● **Material provided**

------------------------------------

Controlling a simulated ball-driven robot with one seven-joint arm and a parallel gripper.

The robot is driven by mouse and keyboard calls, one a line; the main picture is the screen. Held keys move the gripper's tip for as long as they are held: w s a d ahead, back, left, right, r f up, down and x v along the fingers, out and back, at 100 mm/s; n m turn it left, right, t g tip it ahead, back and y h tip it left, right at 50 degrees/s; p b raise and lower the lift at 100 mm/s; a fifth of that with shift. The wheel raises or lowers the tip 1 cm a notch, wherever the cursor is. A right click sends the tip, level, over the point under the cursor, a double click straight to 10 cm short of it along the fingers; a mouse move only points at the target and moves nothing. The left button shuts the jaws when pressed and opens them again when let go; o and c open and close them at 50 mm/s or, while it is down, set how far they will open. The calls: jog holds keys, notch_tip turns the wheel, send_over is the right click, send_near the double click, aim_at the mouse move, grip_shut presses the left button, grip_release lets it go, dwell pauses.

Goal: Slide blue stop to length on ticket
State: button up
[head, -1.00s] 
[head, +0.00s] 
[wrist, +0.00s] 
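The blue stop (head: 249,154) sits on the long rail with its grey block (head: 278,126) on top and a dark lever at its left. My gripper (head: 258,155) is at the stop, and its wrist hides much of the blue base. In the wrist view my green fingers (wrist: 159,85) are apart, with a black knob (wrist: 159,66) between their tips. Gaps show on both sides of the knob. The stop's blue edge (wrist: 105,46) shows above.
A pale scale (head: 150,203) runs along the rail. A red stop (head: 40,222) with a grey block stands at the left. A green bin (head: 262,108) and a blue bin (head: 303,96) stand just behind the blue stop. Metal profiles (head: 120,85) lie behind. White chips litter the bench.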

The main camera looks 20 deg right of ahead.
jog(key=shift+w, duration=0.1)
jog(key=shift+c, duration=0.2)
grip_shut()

------------------------------------

● **Given instruction**
All of the data needs to be reproduced exactly, with no line missing.

● **The completed task**
Controlling a simulated ball-driven robot with one seven-joint arm and a parallel gripper.

The robot is driven by mouse and keyboard calls, one a line; the main picture is the screen. Held keys move the gripper's tip for as long as they are held: w s a d ahead, back, left, right, r f up, down and x v along the fingers, out and back, at 100 mm/s; n m turn it left, right, t g tip it ahead, back and y h tip it left, right at 50 degrees/s; p b raise and lower the lift at 100 mm/s; a fifth of that with shift. The wheel raises or lowers the tip 1 cm a notch, wherever the cursor is. A right click sends the tip, level, over the point under the cursor, a double click straight to 10 cm short of it along the fingers; a mouse move only points at the target and moves nothing. The left button shuts the jaws when pressed and opens them again when let go; o and c open and close them at 50 mm/s or, while it is down, set how far they will open. The calls: jog holds keys, notch_tip turns the wheel, send_over is the right click, send_near the double click, aim_at the mouse move, grip_shut presses the left button, grip_release lets it go, dwell pauses.

Goal: Slide blue stop to length on ticket
State: button up
[head, -1.00s] 
[head, +0.00s] 
[wrist, +0.00s] 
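The blue stop (head: 249,154) sits on the long rail with its grey block (head: 278,126) on top and a dark lever at its left. My gripper (head: 258,155) is at the stop, and its wrist hides much of the blue base. In the wrist view my green fingers (wrist: 159,85) are apart, with a black knob (wrist: 159,66) between their tips. Gaps show on both sides of the knob. The stop's blue edge (wrist: 105,46) shows above.
A pale scale (head: 150,203) runs along the rail. A red stop (head: 40,222) with a grey block stands at the left. A green bin (head: 262,108) and a blue bin (head: 303,96) stand just behind the blue stop. Metal profiles (head: 120,85) lie behind. White chips litter the bench.

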The main camera looks 20 deg right of ahead.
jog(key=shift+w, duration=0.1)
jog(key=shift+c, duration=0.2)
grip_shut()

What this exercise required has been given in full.